This policy arose following the 9/11 attacks. A “former CIA officer involved in fighting terrorism” said that in the wake of those attacks:

… the pressure from the White House, in particular from Vice President Dick Cheney, was intense: “They were pushing us: ‘Get information! Do not let us get hit again!'”

That was, of course, absolutely what the White House should have been saying in the aftermath of 9/11. Anything else would have been a gross dereliction of duty — a fundamental failure to do it’s job. It is also, of course, what the White House should have been saying on Aug. 6, 2001, when President Bush received a briefing titled “Bin Laden Determined to Strike in U.S.” (Again, we can’t know if a vigorous response to that briefing might have prevented or disrupted the 9/11 attacks, but Bush’s irresponsible non-response had no chance of doing so.)

The appropriately high-pressure, but inappropriately vague nature of the CIA’s marching orders — “Get information!” — led to a rapid start in a bad direction:

In the scramble, [the former CIA official] said, he searched the CIA’s archives, to see what interrogation techniques had worked in the past. He was particularly impressed with the Phoenix Program, from the Vietnam War. Critics, including military historians, have described it as a program of state-sanctioned torture and murder. A Pentagon-contract study found that, between 1970 and 1971, 97 percent of the Vietcong targeted by the Phoenix Program were of negligible importance. But, after Sept. 11, some CIA officials viewed the program as a useful model. A.B. Krongard, who was the executive director of the CIA from 2001 to 2004, said that the agency turned to “everyone we could, including our friends in Arab cultures,” for interrogation advice, among them those in Egypt, Jordan and Saudi Arabia, all of which the State Department regularly criticizes for human-rights abuses.
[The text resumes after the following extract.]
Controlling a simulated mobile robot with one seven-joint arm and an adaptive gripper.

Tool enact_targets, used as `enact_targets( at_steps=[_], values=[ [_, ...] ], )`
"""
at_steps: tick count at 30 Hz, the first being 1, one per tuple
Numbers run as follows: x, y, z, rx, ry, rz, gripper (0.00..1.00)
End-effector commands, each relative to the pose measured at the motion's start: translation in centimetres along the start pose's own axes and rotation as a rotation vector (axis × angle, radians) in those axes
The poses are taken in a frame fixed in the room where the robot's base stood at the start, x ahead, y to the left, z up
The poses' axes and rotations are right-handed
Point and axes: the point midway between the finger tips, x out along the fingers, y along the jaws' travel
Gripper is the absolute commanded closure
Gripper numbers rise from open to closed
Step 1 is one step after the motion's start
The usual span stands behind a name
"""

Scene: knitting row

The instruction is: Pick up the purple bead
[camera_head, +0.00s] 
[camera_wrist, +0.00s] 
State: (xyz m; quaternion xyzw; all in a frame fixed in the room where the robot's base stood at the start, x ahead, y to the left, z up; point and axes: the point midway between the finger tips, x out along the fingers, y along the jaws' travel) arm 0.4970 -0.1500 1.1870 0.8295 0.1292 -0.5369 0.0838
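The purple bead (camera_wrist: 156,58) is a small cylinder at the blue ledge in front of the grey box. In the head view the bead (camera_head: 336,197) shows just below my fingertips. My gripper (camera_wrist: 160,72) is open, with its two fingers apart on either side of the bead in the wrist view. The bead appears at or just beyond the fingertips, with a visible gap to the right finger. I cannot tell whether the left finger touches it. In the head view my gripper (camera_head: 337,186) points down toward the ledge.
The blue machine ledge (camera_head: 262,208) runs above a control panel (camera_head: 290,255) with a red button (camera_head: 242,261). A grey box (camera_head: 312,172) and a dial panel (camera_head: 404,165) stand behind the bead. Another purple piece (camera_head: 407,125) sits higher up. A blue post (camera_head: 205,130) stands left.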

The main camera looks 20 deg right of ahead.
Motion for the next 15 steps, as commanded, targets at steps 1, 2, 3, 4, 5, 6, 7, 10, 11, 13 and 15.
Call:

The CIA also turned to a full-fledged deranged mad scientist, the psychologist James Mitchell, who was apparently eager to see his theories about “learned helplessness” applied to break down the psyche of interrogation subjects:

Steve Kleinman, a reserve Air Force colonel and an experienced interrogator who has known Mitchell professionally for years, said that “learned helplessness was his whole paradigm.” Mitchell, he said, “draws a diagram showing what he says is the whole cycle. It starts with isolation. Then they eliminate the prisoners’ ability to forecast the future — when their next meal is, when they can go to the bathroom. It creates dread and dependency. It was the KGB model. But the KGB used it to get people who had turned against the state to confess falsely. The KGB wasn’t after intelligence.”

“It was the KGB model.”

That won’t do. It won’t do for all the reasons of morality and self-respect that hilzoy described. Such talk of morality strikes some as soft, or as mere finger-wagging. Any use of such “ought” language provokes the legitimate question: “Says who?” In this case, American law is who — the KGB model of physical and psychological torture is forbidden by the Geneva Conventions, which are binding U.S. law. (And I ain’t no prophet, but if one were here she would surely also have an answer to the question “Says who?”.)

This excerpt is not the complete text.